Mais, fort heureusement, la célèbre griffe du cinéaste imprègne l’intégralité de ce film à l’inégalité regrettable et c’est avec grand plaisir que l’on retrouve tout un ensemble de codes filmiques chers au réalisateur de Suspiria déjà présents dans Les Frissons de l’Angoisse ou encore Le Sang des Innocents. En effet, Trauma comporte de nombreux plans réalisés selon la vision subjective du tueur dont on n’aperçoit que l’ombre floue ou la main gantée de noir, de même qu’un savant jeu d’ombres et de lumière lui permettant de subtilement mettre en scène l’atrocité des meurtres commis sans en faire des tonnes. Car cette fois-ci, Dario Argento a décidé de nous la jouer plus fine : les scènes gores très ostentatoires qu’on lui connait sont mises de côté au profit de la suggestion, bien plus présente que par le passé et surtout plus efficace. Rassurez-vous, les effusions de sang sont toujours de la partie et certaines scènes ont le mérite d’être assez éprouvantes, mais dans l’ensemble, Trauma se veut plus sage que les précédents films du réalisateur (d’où l’absence d’interdiction). Quelques bonnes scènes donc, quoique légèrement répétitives, qui auront de quoi ravir les fans du maître de l’horreur à la sauce italienne.
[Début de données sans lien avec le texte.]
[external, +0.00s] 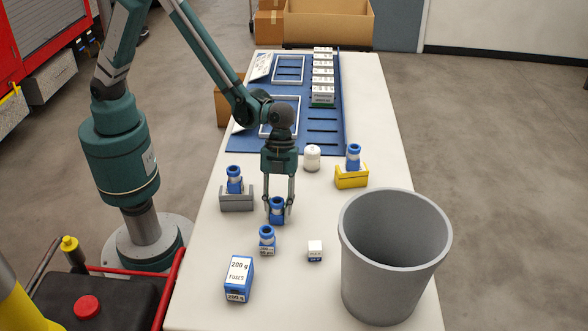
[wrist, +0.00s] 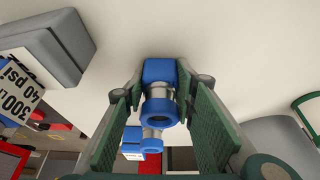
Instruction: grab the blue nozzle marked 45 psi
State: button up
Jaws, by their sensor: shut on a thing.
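My gripper (external: 278,208) is over the middle of the white table, its fingers shut on a blue nozzle (external: 277,212) with a silvery middle. In the wrist view this nozzle (wrist: 160,105) sits between the green finger pads; no pressure marking can be read on it. A second blue nozzle (external: 267,240) stands just in front, with a label too small to read. A third nozzle (external: 234,178) stands in a grey holder (external: 237,204), a fourth (external: 353,157) in a yellow holder (external: 352,181).
A large grey bin (external: 395,290) stands at the right front. A blue mat with frames (external: 322,146) lies at the back.

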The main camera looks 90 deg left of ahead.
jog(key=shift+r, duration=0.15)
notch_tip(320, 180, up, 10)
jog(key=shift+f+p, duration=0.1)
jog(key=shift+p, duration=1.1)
Trauma est donc un film souffrant de nombreuses lacunes scénaristiques et narratives qui risquent de rebuter le spectateur lambda et de décevoir le fan d’Argento mais qui dans son ensemble constitue un tournant décisif dans la carrière du réalisateur tant par l’implication personnelle de ce dernier dans son film que par sa manière nouvelle d’envisager l’horreur sous des formes bien plus subtiles qu’à son habitude.